[Problem]
Retype nothing except the lines below from the one with "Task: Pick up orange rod" through the one with "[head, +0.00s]", exactly, with images left out.

[Records to process]
====================

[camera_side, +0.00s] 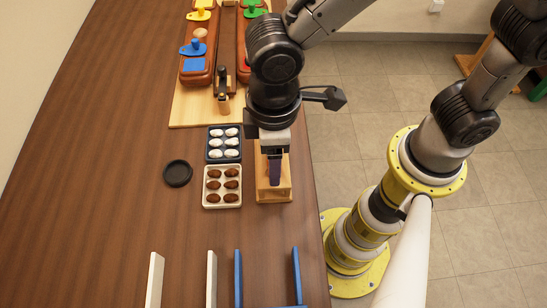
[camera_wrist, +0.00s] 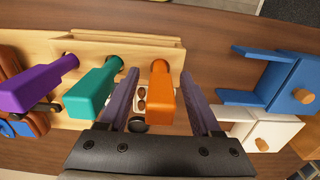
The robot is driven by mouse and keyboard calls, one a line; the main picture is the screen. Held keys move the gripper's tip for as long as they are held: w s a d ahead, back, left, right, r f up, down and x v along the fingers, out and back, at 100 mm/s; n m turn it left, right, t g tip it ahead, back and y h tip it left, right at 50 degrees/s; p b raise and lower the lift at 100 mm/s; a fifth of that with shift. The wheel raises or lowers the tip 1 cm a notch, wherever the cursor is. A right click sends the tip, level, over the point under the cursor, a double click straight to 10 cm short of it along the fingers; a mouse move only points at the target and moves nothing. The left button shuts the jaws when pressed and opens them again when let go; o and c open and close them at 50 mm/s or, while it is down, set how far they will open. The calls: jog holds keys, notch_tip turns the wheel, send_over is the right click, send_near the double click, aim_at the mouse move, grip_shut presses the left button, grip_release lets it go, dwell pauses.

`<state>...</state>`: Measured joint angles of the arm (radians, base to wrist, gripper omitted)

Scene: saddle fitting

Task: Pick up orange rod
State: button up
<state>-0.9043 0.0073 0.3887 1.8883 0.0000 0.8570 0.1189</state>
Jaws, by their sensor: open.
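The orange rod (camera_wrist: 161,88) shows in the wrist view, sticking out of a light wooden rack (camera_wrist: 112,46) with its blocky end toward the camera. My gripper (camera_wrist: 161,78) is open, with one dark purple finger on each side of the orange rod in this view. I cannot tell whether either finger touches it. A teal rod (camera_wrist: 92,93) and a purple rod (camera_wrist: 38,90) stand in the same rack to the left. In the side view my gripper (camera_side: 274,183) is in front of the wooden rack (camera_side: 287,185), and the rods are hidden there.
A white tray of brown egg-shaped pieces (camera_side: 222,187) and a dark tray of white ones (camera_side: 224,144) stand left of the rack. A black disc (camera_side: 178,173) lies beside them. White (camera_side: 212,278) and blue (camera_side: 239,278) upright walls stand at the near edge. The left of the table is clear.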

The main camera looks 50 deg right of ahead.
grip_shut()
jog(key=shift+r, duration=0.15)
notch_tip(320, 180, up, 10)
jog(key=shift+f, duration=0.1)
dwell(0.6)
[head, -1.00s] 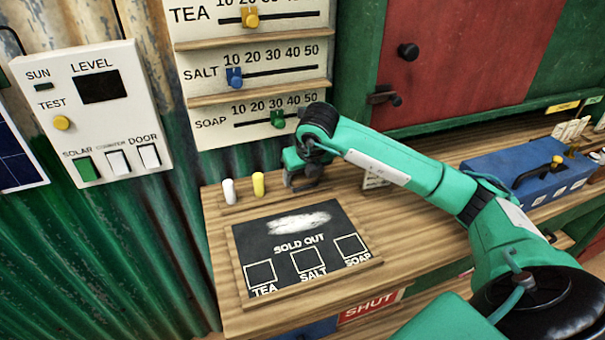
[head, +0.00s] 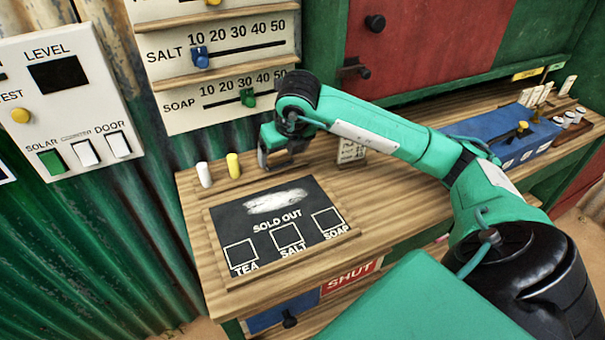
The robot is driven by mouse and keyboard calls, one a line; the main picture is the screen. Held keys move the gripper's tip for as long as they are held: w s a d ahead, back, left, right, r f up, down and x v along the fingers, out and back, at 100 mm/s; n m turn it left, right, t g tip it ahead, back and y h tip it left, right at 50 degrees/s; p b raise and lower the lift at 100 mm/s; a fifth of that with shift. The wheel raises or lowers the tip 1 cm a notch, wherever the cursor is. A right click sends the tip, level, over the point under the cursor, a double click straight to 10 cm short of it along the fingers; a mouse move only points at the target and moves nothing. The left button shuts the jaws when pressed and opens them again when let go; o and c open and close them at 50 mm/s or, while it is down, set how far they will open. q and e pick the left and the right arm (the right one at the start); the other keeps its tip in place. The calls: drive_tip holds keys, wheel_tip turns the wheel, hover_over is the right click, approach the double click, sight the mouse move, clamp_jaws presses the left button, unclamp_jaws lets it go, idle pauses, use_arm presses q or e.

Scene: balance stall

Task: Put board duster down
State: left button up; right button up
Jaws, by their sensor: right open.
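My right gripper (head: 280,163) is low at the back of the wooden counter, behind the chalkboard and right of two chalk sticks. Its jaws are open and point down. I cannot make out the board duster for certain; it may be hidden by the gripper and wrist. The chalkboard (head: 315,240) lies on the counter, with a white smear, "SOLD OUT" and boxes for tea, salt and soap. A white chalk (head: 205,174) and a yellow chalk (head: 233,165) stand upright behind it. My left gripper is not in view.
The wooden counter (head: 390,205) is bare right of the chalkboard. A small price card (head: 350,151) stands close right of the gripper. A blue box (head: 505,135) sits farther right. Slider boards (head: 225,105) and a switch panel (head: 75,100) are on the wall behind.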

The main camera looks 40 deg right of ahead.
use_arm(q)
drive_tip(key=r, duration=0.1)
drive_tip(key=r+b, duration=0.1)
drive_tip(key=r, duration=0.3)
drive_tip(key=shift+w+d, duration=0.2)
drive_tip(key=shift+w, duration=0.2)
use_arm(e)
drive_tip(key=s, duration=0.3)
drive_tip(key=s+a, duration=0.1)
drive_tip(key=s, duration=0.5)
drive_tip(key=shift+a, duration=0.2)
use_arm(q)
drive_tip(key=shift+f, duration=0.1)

====================

[Task solution]
Task: Pick up orange rod
State: button up
<state>-0.9043 0.0073 0.3887 1.8883 0.0000 0.8570 0.1189</state>
Jaws, by their sensor: open.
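The orange rod (camera_wrist: 161,88) shows in the wrist view, sticking out of a light wooden rack (camera_wrist: 112,46) with its blocky end toward the camera. My gripper (camera_wrist: 161,78) is open, with one dark purple finger on each side of the orange rod in this view. I cannot tell whether either finger touches it. A teal rod (camera_wrist: 92,93) and a purple rod (camera_wrist: 38,90) stand in the same rack to the left. In the side view my gripper (camera_side: 274,183) is in front of the wooden rack (camera_side: 287,185), and the rods are hidden there.
A white tray of brown egg-shaped pieces (camera_side: 222,187) and a dark tray of white ones (camera_side: 224,144) stand left of the rack. A black disc (camera_side: 178,173) lies beside them. White (camera_side: 212,278) and blue (camera_side: 239,278) upright walls stand at the near edge. The left of the table is clear.

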The main camera looks 50 deg right of ahead.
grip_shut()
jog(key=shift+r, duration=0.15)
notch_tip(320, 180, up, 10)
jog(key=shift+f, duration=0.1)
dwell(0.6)
[head, -1.00s] 
[head, +0.00s] 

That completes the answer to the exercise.